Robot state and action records

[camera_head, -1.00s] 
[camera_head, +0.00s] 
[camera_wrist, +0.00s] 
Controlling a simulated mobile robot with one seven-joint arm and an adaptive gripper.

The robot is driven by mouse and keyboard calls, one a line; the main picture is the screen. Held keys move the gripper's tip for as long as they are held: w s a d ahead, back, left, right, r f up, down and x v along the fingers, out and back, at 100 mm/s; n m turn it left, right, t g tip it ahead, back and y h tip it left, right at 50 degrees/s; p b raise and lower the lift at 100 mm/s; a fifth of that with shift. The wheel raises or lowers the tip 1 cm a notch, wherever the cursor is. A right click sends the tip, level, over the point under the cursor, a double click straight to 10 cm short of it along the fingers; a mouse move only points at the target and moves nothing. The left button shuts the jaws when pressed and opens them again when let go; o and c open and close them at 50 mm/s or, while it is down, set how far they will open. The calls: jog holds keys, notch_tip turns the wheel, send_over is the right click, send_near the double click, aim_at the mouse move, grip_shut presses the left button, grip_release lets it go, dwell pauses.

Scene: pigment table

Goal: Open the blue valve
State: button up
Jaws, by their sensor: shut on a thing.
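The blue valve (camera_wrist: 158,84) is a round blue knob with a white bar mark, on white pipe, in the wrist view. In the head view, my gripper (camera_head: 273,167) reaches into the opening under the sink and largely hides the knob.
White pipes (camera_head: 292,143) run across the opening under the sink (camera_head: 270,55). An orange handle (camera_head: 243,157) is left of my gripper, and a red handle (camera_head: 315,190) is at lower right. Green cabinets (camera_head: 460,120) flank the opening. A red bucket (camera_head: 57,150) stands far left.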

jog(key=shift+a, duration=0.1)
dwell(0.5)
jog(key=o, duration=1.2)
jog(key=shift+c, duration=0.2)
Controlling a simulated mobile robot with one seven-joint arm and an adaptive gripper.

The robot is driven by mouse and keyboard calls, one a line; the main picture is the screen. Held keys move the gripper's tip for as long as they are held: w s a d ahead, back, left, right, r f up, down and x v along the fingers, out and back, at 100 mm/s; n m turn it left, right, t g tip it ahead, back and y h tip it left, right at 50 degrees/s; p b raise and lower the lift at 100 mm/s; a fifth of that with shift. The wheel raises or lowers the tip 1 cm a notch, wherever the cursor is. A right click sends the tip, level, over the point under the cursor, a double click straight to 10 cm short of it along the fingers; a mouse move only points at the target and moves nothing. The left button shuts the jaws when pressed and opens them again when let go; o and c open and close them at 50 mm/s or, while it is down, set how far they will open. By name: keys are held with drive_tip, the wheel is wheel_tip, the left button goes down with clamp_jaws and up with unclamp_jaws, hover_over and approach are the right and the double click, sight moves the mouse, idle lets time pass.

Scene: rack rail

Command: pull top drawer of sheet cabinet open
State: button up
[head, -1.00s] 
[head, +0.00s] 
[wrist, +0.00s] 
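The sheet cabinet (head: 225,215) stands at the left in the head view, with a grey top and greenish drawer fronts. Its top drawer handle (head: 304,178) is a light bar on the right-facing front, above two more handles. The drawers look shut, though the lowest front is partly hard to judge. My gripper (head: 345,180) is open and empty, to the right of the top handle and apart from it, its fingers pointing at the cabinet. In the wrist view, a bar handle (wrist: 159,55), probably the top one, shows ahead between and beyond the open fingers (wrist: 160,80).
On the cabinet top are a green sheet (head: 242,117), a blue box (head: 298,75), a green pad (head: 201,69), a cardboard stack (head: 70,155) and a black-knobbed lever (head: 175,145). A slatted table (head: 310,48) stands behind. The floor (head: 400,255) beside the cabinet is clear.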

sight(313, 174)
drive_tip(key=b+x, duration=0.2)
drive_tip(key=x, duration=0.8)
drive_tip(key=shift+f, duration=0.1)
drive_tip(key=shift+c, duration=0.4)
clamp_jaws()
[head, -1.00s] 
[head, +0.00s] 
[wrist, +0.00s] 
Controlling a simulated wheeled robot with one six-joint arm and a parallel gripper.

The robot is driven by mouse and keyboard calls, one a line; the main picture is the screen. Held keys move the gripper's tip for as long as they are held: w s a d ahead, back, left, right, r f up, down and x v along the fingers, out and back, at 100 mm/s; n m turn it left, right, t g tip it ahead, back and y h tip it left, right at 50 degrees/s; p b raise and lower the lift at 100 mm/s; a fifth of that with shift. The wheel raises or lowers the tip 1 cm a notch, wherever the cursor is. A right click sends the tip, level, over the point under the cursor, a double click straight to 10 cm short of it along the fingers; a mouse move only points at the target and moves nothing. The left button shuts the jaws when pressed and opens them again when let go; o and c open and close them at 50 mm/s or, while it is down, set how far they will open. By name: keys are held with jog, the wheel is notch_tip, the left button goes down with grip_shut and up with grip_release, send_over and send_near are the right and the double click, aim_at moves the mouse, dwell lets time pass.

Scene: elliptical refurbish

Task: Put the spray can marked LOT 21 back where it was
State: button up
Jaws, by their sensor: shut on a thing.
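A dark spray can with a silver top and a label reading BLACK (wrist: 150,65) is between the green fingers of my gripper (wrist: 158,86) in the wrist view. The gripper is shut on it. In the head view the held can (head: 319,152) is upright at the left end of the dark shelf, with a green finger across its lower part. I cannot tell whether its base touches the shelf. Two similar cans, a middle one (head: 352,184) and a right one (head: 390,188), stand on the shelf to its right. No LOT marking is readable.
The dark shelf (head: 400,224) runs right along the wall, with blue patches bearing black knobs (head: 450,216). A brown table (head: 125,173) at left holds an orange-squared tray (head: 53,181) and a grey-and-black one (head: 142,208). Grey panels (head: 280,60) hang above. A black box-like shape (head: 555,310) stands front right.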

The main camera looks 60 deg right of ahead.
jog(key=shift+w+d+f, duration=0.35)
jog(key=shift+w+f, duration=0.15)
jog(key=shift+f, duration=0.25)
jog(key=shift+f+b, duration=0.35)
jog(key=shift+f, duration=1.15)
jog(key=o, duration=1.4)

GOAL: Set out the complete listing exactly as shown.

REPLY TO THE EXERCISE:
[camera_head, -1.00s] 
[camera_head, +0.00s] 
[camera_wrist, +0.00s] 
Controlling a simulated mobile robot with one seven-joint arm and an adaptive gripper.

The robot is driven by mouse and keyboard calls, one a line; the main picture is the screen. Held keys move the gripper's tip for as long as they are held: w s a d ahead, back, left, right, r f up, down and x v along the fingers, out and back, at 100 mm/s; n m turn it left, right, t g tip it ahead, back and y h tip it left, right at 50 degrees/s; p b raise and lower the lift at 100 mm/s; a fifth of that with shift. The wheel raises or lowers the tip 1 cm a notch, wherever the cursor is. A right click sends the tip, level, over the point under the cursor, a double click straight to 10 cm short of it along the fingers; a mouse move only points at the target and moves nothing. The left button shuts the jaws when pressed and opens them again when let go; o and c open and close them at 50 mm/s or, while it is down, set how far they will open. The calls: jog holds keys, notch_tip turns the wheel, send_over is the right click, send_near the double click, aim_at the mouse move, grip_shut presses the left button, grip_release lets it go, dwell pauses.

Scene: pigment table

Goal: Open the blue valve
State: button up
Jaws, by their sensor: shut on a thing.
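The blue valve (camera_wrist: 158,84) is a round blue knob with a white bar mark, on white pipe, in the wrist view. In the head view, my gripper (camera_head: 273,167) reaches into the opening under the sink and largely hides the knob.
White pipes (camera_head: 292,143) run across the opening under the sink (camera_head: 270,55). An orange handle (camera_head: 243,157) is left of my gripper, and a red handle (camera_head: 315,190) is at lower right. Green cabinets (camera_head: 460,120) flank the opening. A red bucket (camera_head: 57,150) stands far left.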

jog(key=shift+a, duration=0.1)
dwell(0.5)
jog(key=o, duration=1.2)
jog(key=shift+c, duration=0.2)
Controlling a simulated mobile robot with one seven-joint arm and an adaptive gripper.

The robot is driven by mouse and keyboard calls, one a line; the main picture is the screen. Held keys move the gripper's tip for as long as they are held: w s a d ahead, back, left, right, r f up, down and x v along the fingers, out and back, at 100 mm/s; n m turn it left, right, t g tip it ahead, back and y h tip it left, right at 50 degrees/s; p b raise and lower the lift at 100 mm/s; a fifth of that with shift. The wheel raises or lowers the tip 1 cm a notch, wherever the cursor is. A right click sends the tip, level, over the point under the cursor, a double click straight to 10 cm short of it along the fingers; a mouse move only points at the target and moves nothing. The left button shuts the jaws when pressed and opens them again when let go; o and c open and close them at 50 mm/s or, while it is down, set how far they will open. By name: keys are held with drive_tip, the wheel is wheel_tip, the left button goes down with clamp_jaws and up with unclamp_jaws, hover_over and approach are the right and the double click, sight moves the mouse, idle lets time pass.

Scene: rack rail

Command: pull top drawer of sheet cabinet open
State: button up
[head, -1.00s] 
[head, +0.00s] 
[wrist, +0.00s] 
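The sheet cabinet (head: 225,215) stands at the left in the head view, with a grey top and greenish drawer fronts. Its top drawer handle (head: 304,178) is a light bar on the right-facing front, above two more handles. The drawers look shut, though the lowest front is partly hard to judge. My gripper (head: 345,180) is open and empty, to the right of the top handle and apart from it, its fingers pointing at the cabinet. In the wrist view, a bar handle (wrist: 159,55), probably the top one, shows ahead between and beyond the open fingers (wrist: 160,80).
On the cabinet top are a green sheet (head: 242,117), a blue box (head: 298,75), a green pad (head: 201,69), a cardboard stack (head: 70,155) and a black-knobbed lever (head: 175,145). A slatted table (head: 310,48) stands behind. The floor (head: 400,255) beside the cabinet is clear.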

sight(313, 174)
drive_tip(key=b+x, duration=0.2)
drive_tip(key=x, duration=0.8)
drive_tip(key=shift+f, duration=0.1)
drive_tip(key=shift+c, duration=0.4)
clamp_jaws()
[head, -1.00s] 
[head, +0.00s] 
[wrist, +0.00s] 
Controlling a simulated wheeled robot with one six-joint arm and a parallel gripper.

The robot is driven by mouse and keyboard calls, one a line; the main picture is the screen. Held keys move the gripper's tip for as long as they are held: w s a d ahead, back, left, right, r f up, down and x v along the fingers, out and back, at 100 mm/s; n m turn it left, right, t g tip it ahead, back and y h tip it left, right at 50 degrees/s; p b raise and lower the lift at 100 mm/s; a fifth of that with shift. The wheel raises or lowers the tip 1 cm a notch, wherever the cursor is. A right click sends the tip, level, over the point under the cursor, a double click straight to 10 cm short of it along the fingers; a mouse move only points at the target and moves nothing. The left button shuts the jaws when pressed and opens them again when let go; o and c open and close them at 50 mm/s or, while it is down, set how far they will open. By name: keys are held with jog, the wheel is notch_tip, the left button goes down with grip_shut and up with grip_release, send_over and send_near are the right and the double click, aim_at moves the mouse, dwell lets time pass.

Scene: elliptical refurbish

Task: Put the spray can marked LOT 21 back where it was
State: button up
Jaws, by their sensor: shut on a thing.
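A dark spray can with a silver top and a label reading BLACK (wrist: 150,65) is between the green fingers of my gripper (wrist: 158,86) in the wrist view. The gripper is shut on it. In the head view the held can (head: 319,152) is upright at the left end of the dark shelf, with a green finger across its lower part. I cannot tell whether its base touches the shelf. Two similar cans, a middle one (head: 352,184) and a right one (head: 390,188), stand on the shelf to its right. No LOT marking is readable.
The dark shelf (head: 400,224) runs right along the wall, with blue patches bearing black knobs (head: 450,216). A brown table (head: 125,173) at left holds an orange-squared tray (head: 53,181) and a grey-and-black one (head: 142,208). Grey panels (head: 280,60) hang above. A black box-like shape (head: 555,310) stands front right.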

The main camera looks 60 deg right of ahead.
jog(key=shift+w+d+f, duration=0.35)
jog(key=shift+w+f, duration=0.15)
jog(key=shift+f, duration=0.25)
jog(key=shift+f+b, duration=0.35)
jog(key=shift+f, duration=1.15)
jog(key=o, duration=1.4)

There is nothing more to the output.